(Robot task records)
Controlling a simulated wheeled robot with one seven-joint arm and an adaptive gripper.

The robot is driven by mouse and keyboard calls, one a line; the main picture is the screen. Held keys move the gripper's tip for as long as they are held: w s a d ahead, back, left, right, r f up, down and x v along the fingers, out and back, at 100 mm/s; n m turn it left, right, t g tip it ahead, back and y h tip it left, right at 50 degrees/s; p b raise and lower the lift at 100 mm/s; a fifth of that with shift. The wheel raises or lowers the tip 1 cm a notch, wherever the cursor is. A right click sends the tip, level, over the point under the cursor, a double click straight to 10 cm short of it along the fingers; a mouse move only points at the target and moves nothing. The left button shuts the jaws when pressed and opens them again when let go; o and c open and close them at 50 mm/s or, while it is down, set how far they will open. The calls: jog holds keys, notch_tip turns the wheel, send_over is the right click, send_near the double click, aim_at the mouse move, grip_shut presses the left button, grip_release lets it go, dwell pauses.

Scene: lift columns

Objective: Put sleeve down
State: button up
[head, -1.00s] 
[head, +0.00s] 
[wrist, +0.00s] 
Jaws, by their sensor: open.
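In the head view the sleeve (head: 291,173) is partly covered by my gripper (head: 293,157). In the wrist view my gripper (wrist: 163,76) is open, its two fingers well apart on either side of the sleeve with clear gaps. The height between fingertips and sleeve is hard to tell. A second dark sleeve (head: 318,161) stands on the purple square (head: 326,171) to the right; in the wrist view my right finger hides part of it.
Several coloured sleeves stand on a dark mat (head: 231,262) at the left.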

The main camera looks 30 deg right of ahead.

---

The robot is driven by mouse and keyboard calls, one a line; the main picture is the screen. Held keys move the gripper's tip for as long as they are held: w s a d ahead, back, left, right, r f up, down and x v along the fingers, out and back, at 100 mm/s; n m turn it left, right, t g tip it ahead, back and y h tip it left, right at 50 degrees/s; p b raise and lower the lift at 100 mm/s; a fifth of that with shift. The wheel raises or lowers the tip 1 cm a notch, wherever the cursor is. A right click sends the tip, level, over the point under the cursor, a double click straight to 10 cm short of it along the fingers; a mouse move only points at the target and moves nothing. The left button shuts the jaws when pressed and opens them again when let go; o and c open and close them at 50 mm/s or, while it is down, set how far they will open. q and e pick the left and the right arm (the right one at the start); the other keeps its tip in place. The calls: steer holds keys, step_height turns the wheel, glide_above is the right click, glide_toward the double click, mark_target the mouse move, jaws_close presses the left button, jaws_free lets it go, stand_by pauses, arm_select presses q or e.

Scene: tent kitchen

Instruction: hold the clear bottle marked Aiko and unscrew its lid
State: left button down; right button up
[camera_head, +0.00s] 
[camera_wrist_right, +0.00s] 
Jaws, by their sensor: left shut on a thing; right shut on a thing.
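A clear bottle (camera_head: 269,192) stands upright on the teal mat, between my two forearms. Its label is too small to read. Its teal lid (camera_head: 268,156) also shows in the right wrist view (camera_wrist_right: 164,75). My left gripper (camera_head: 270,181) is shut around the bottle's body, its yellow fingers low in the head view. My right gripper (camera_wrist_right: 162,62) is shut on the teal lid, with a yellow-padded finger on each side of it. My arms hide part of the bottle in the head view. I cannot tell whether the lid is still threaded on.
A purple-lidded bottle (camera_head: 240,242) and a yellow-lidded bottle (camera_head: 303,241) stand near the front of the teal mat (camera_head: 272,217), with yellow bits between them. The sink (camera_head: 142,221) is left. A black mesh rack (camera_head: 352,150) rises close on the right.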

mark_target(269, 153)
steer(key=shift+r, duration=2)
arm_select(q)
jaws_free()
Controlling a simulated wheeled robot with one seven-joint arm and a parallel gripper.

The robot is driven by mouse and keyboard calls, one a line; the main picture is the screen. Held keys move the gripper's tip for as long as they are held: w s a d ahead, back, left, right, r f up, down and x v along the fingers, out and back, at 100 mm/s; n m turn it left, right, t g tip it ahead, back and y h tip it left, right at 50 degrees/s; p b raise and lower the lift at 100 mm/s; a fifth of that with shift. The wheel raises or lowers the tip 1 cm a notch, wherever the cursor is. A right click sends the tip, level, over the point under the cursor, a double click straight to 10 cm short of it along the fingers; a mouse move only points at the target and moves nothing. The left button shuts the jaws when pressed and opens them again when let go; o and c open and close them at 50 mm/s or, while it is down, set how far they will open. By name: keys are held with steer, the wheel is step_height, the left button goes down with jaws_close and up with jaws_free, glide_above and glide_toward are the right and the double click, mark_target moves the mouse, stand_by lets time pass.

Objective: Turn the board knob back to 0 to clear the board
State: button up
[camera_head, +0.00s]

**Exercise goal**
From the records above, transcribe without alteration every line from the one with "Scene: tent kitchen" to the one with "a parallel gripper.", inclusive.

**Written response**
Scene: tent kitchen

Instruction: hold the clear bottle marked Aiko and unscrew its lid
State: left button down; right button up
[camera_head, +0.00s] 
[camera_wrist_right, +0.00s] 
Jaws, by their sensor: left shut on a thing; right shut on a thing.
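A clear bottle (camera_head: 269,192) stands upright on the teal mat, between my two forearms. Its label is too small to read. Its teal lid (camera_head: 268,156) also shows in the right wrist view (camera_wrist_right: 164,75). My left gripper (camera_head: 270,181) is shut around the bottle's body, its yellow fingers low in the head view. My right gripper (camera_wrist_right: 162,62) is shut on the teal lid, with a yellow-padded finger on each side of it. My arms hide part of the bottle in the head view. I cannot tell whether the lid is still threaded on.
A purple-lidded bottle (camera_head: 240,242) and a yellow-lidded bottle (camera_head: 303,241) stand near the front of the teal mat (camera_head: 272,217), with yellow bits between them. The sink (camera_head: 142,221) is left. A black mesh rack (camera_head: 352,150) rises close on the right.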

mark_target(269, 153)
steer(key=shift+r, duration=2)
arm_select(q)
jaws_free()
Controlling a simulated wheeled robot with one seven-joint arm and a parallel gripper.

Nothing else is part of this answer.